Shares of Ardent Leisure Group (ASX: AAD) have been on the nose with investors in recent months and have been sold off heavily in March.
The leisure and entertainment group, which owns Dreamworld on the Gold Coast, Good Life Health Clubs and more, recently announced the departure of its long-running CEO Greg Shaw as well as the appointment of his successor, Ms Deborah Thomas.
Thomas is the former editor of The Australian Women's Weekly magazine and many analysts have questioned the suitability of her appointment as the head of one of Australia's most complex public companies. That is likely the reason behind the stock's 11% fall since Wednesday last week, with the shares now trading at $2.15, down 38% since late October.
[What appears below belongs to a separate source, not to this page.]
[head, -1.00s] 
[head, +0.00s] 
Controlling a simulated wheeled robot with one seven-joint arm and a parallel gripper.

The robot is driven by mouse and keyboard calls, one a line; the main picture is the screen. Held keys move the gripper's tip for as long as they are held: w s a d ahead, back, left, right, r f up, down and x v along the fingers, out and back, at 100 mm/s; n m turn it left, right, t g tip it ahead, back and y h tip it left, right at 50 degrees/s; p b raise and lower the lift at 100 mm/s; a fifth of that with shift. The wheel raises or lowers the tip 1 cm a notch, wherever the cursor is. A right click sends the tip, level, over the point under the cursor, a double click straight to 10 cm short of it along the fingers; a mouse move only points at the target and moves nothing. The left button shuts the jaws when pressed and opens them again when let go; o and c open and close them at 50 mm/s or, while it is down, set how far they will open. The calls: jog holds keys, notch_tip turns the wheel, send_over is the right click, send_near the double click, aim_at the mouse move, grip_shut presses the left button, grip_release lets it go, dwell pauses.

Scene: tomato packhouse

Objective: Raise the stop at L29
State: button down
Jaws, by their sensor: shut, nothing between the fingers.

To be fair, Thomas hasn't yet had the opportunity to prove her worth to shareholders. At the time of her appointment, Fairfax quoted her as saying: "We are putting a lot of money into new products but we really need to improve marketing, and improve the per capita spend… At Dreamworld the numbers are up but the dollars are down."
While the Board has expressed its confidence in Thomas, saying that she developed a considerable understanding of the group's diverse portfolio over the previous 15 months, the market won't be easily convinced. Ardent Leisure reported a 16% fall in net profit in its most recent half-year period and investors will look for a sharp improvement in the periods to come.
Although it is currently unclear what Thomas will bring to the company, Ardent Leisure's shares could certainly be worth a second look. Alternatively, investors could also look at Village Roadshow Ltd (ASX: VRL) – the owner of three rival theme parks on the Gold Coast – which has also fallen heavily in price recently.